Il conto è presto fatto: la giurisprudenza è infatti sempre più orientata ad assegnare come indennizzo base 15 mensilità, cui si aggiunge il 2,5 per cento di ‘collegato al lavoro’, che porta il rimborso a circa 24mila euro a precario; ci sono poi da aggiungere 10mila euro di mancata assegnazione di scatti di anzianità nel periodo delle supplenze; infine, 15mila euro per non aver corrisposto le mensilità estive a tutti coloro cui è stata assegnata una cattedra sino al 30 giugno benché fosse vacante e quindi fino al 31 agosto di ogni anno.
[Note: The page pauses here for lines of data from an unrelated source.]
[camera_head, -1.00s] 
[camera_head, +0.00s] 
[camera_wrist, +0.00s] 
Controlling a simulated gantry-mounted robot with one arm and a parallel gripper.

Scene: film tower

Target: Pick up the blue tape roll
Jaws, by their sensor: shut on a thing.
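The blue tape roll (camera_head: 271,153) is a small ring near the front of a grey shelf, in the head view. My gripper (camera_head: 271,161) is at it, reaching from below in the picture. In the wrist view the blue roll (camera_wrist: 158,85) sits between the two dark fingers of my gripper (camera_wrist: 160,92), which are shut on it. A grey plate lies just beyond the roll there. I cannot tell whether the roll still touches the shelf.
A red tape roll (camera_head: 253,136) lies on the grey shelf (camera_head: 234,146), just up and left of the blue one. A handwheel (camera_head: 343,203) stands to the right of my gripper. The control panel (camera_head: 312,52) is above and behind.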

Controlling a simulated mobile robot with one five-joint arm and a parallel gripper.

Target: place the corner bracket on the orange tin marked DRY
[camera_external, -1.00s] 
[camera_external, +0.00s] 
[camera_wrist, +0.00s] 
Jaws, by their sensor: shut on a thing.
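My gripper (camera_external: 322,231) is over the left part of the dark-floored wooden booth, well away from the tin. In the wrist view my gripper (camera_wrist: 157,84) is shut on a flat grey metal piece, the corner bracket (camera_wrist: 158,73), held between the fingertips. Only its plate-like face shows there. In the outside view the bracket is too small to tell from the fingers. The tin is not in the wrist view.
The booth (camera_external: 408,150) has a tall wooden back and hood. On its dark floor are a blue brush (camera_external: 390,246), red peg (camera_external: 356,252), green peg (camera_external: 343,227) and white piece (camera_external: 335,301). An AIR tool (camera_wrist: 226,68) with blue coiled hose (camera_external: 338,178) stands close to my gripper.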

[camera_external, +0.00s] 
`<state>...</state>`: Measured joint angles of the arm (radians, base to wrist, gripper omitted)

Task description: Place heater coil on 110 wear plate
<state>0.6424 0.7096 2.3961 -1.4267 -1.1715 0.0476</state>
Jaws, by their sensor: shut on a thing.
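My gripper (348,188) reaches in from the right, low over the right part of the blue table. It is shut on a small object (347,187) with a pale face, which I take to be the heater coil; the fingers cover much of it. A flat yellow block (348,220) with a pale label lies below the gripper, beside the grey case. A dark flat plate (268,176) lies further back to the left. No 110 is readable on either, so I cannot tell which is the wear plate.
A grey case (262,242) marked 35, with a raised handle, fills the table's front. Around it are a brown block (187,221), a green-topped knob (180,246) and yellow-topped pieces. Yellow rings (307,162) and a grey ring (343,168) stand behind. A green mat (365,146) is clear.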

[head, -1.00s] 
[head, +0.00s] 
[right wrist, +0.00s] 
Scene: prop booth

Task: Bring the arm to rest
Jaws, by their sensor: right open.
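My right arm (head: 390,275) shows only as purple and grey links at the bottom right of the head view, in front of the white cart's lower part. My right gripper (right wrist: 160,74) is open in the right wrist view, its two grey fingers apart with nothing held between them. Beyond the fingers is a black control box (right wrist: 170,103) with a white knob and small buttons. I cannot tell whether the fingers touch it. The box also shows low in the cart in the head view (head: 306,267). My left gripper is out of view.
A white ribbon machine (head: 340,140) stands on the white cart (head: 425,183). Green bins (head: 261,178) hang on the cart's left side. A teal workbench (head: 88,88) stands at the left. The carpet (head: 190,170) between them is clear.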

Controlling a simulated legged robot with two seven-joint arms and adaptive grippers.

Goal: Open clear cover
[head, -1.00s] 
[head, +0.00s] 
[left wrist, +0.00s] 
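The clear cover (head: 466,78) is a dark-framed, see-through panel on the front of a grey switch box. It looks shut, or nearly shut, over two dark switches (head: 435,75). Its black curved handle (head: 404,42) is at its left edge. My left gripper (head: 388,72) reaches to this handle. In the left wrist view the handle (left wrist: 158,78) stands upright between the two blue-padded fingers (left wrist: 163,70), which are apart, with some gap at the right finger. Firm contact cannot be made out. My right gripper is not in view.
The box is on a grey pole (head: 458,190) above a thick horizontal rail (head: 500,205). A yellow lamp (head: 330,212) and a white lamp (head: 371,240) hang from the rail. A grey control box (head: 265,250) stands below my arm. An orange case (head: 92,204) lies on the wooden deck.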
“A chi dice che si tratta di discorsi teorici – continua il sindacalista Anief-Confedir – rispondiamo ancora una volta con le sentenze che hanno portato immissioni in ruolo d’ufficio e cospicui indennizzi: dopo i tribunali di Trani, Napoli e Crotone, proprio in questi giorni è stata la volta di Siena, dove il giudice ha disposto l’assunzione dei precari ricorrenti e un risarcimento per mancata stabilizzazione pari a 20 mensilità. E questo è il destino che attende l’amministrazione statale qualora non cambiasse pagina: è assurdo continuare su questa strada, demandando ai tribunali quanto dovrebbe stabilire il legislatore, ma la nostra mission è difendere i lavoratori dalle scelte sbagliate di chi ci governa”.